The important part is that it gives a benefit but requires a sacrifice. And that's when the whole fanfare of psychoeconomics start. Because you need the sacrifice to be big enough to give the player pause and not use it every roll. And also you need the benefit to be significant enough to make it worth the risk and the expense. If properly adjusted, an effort mechanic can become a slow but sure spiral into the characters downfall.
Let's look at some examples!
Numenera is the first system I learn that had such a mechanic (but certainly was not the first ever). It is pretty straightforward in its implementation, too.

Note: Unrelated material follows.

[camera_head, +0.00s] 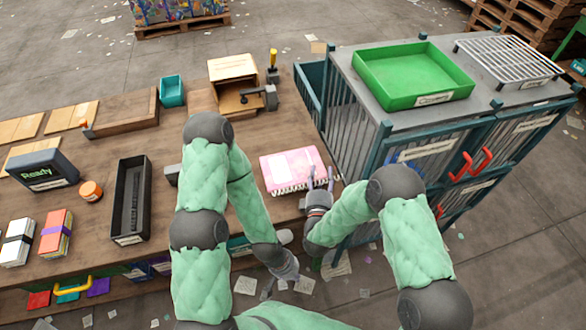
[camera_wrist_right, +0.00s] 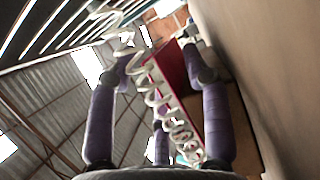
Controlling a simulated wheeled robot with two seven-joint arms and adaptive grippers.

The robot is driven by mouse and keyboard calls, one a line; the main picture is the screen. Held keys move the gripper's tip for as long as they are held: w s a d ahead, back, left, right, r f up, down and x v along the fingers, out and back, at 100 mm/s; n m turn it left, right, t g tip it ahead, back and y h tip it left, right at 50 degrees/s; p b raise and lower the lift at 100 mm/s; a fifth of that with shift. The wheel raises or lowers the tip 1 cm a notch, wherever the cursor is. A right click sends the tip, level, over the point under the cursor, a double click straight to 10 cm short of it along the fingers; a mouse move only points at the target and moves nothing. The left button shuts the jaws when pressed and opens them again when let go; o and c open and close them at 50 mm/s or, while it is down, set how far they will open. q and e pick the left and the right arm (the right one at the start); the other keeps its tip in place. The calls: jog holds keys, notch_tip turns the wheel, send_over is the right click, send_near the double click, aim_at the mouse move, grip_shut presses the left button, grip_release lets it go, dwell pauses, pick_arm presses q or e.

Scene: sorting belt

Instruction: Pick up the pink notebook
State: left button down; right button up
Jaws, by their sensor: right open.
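The pink notebook (camera_head: 288,166) lies on the wooden bench near its right end, with its white spiral binding towards the front edge. My right gripper (camera_head: 321,177) is open at the notebook's right front corner. In the right wrist view, the spiral and the notebook's red-pink cover (camera_wrist_right: 172,66) appear between the spread purple fingers of the right gripper (camera_wrist_right: 160,66). I cannot tell whether the fingers touch it. My left gripper (camera_head: 289,272) hangs low in front of the bench, away from the notebook; its finger opening is unclear.
A barred metal cage (camera_head: 352,110) stands right of the notebook, with a green tray (camera_head: 415,75) on top. A cardboard box (camera_head: 232,70) and a grey-handled tool (camera_head: 262,96) sit behind. A black tray (camera_head: 131,200) lies left. Bench around the notebook's back is clear.

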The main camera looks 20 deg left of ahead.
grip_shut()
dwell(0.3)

You spend a fixed amount of the appropriate life pool and you get to reduce the difficulty of a task. Easy enough. But Numenera, being a tradgame as it is, the power creep upends any weight of the sacrifice. Once you level up enough, your pools become deep enough as to make effort something to just add to whichever skill roll you thought it needed a bit more oomph. This is not something wrong per se, but it can easily make your characters overly competent!

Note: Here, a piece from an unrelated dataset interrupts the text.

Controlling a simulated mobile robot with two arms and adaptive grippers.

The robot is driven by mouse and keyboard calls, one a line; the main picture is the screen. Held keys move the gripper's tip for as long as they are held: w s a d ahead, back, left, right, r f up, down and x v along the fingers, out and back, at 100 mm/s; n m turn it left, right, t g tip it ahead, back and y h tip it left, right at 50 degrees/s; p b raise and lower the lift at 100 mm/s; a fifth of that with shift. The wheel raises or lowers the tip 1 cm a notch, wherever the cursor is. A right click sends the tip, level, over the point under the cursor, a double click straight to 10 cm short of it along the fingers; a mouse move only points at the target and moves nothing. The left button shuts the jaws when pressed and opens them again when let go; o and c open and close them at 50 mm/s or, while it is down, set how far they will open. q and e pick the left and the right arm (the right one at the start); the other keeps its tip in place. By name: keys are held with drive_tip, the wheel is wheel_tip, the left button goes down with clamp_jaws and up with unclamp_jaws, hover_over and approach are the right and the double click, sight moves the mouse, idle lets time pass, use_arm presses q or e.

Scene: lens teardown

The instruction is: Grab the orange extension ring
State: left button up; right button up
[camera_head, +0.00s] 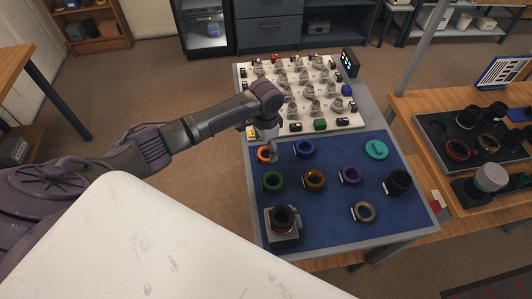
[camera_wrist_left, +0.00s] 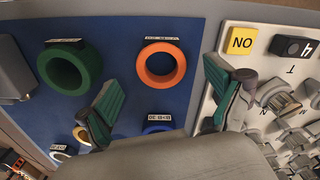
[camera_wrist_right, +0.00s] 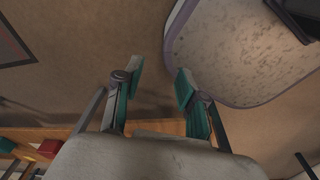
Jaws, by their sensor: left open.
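The orange extension ring (camera_head: 264,154) lies on the blue mat near its left back corner, beside the white board. In the left wrist view the orange ring (camera_wrist_left: 161,82) lies flat, with a small label strip at its outer edge. My left gripper (camera_head: 271,150) is above the mat close to the orange ring. In the left wrist view its teal-padded fingers (camera_wrist_left: 165,105) are spread wide and empty, with the ring beyond and between them. My right gripper (camera_wrist_right: 157,88) shows only in its own wrist view, its fingers apart with nothing between them.
A white board (camera_head: 350,112) with several metal parts stands behind. A camera body (camera_head: 283,222) stands at the front left.

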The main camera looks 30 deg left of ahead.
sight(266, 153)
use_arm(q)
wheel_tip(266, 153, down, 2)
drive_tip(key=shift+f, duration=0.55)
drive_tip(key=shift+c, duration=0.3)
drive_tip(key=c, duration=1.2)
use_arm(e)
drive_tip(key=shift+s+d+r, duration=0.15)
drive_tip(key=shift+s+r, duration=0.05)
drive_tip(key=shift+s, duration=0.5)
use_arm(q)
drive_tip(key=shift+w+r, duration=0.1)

On the other hand, there's Dungeon Crawl Classics. DCC is a peculiar OSR game in that it is a really spiced up retroclone, wriggling DnD B/X ruleset to a point where it is almost unrecognizable. I am sure there are plenty effort mechanics peppered in the text, but I want to point out its magic system because I absolutely adore it. To be a wizard in DCC requires active dedication. That is because almost every spell has a writeup of about an A4's length, filled with the various effects a spell may have once the dice is rolled. And the effect can be wildly different from a roll of 5-10 to a roll of as high as 30 or more. There are many ways in which you can tweak your narrative positioning to get bonuses to a spell roll (components, helpers, magic foci, whatever), but when the die is cast and the result is just not good enough you still have a last chance: to sacrifice your own atribute values to get one last push that might be the difference between a proper spell and a fiasco. This is the main cause of withering of elder wizards: they have sacrificed too much in order to achieve the power they sought.

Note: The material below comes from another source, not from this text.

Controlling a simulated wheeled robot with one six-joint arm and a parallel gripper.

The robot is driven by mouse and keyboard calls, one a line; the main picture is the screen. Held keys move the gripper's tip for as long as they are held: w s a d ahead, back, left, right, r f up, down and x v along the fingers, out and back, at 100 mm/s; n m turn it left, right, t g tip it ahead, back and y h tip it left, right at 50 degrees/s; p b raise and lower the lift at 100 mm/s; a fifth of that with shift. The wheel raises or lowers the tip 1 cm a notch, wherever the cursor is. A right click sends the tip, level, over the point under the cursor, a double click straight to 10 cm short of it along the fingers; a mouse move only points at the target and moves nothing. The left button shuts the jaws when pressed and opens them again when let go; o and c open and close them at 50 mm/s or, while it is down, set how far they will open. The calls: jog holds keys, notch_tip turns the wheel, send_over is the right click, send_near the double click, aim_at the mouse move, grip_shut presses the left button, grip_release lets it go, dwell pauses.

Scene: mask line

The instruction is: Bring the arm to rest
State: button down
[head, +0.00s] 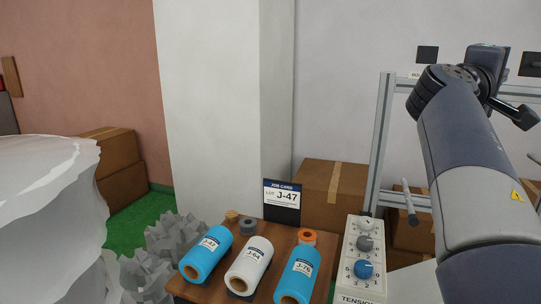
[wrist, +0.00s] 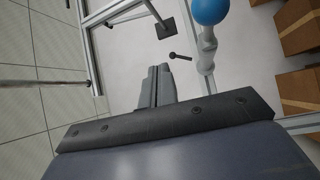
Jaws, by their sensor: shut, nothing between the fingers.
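My arm rises along the right side of the head view, bent at a joint near the top right. My gripper (wrist: 156,88) shows in the wrist view with its two grey fingers together and nothing between them. It points at open space before a pale wall and metal framing, and touches nothing that I can see. In the head view I cannot clearly make out the fingers.
A wooden stand (head: 205,290) holds a blue J-47 roll (head: 207,252), a white J-64 roll (head: 249,264) and a blue J-70 roll (head: 298,274). Beside it are a job card (head: 282,200), a tension panel (head: 352,282) and metal frame (head: 380,140). A blue knob (wrist: 210,11) shows near my gripper.

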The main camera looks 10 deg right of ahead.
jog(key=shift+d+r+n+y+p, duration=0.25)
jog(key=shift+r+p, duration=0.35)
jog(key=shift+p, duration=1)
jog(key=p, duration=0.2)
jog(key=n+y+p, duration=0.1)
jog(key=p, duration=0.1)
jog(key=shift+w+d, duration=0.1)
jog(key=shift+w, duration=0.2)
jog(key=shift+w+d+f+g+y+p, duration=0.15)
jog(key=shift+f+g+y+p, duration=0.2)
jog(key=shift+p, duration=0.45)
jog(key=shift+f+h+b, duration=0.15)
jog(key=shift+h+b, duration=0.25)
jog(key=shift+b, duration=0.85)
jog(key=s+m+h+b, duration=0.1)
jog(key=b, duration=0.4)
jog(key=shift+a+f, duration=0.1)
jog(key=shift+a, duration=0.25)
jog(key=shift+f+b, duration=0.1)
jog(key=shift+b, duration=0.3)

And then, there's Trophy. Both Trophy Dark and Trophy Gold have excellent effort mechanics baked directly into their ADN thanks to the masterful procedure that is the Risk Roll. These are games in which you are tempted first and consumed later by an evil forest. You have a really small ruin pool and once it is filled, you are lost to injury or its dark influence. You are also a destitute adventurer that needs to get any gold or face almost certain death. So you need to get shit done, you need to amass enough successes as to bring bread home and you need to survive the process (or try to, at least). And that's when the Risk Roll comes and lures your with the most satisfying effort mechanic I've ever seen. You can always make a reroll, adding an extra die to your pool to boot. But if those extra dice, dark dice, ever become the highest ones, you automatically mark ruin. You get your success, yes. But you become closer to losing yourself. It exactly hits the spot between actually worth it and inescapably dooming the character.
Obviously not all games need to be about losing oneself to fate or circumstance, but I feel an effort mechanic very much pushes the narrative in that direction. You are sacrificing yourself, in order to achieve your goals.
And I think that's a quite powerful narrative device.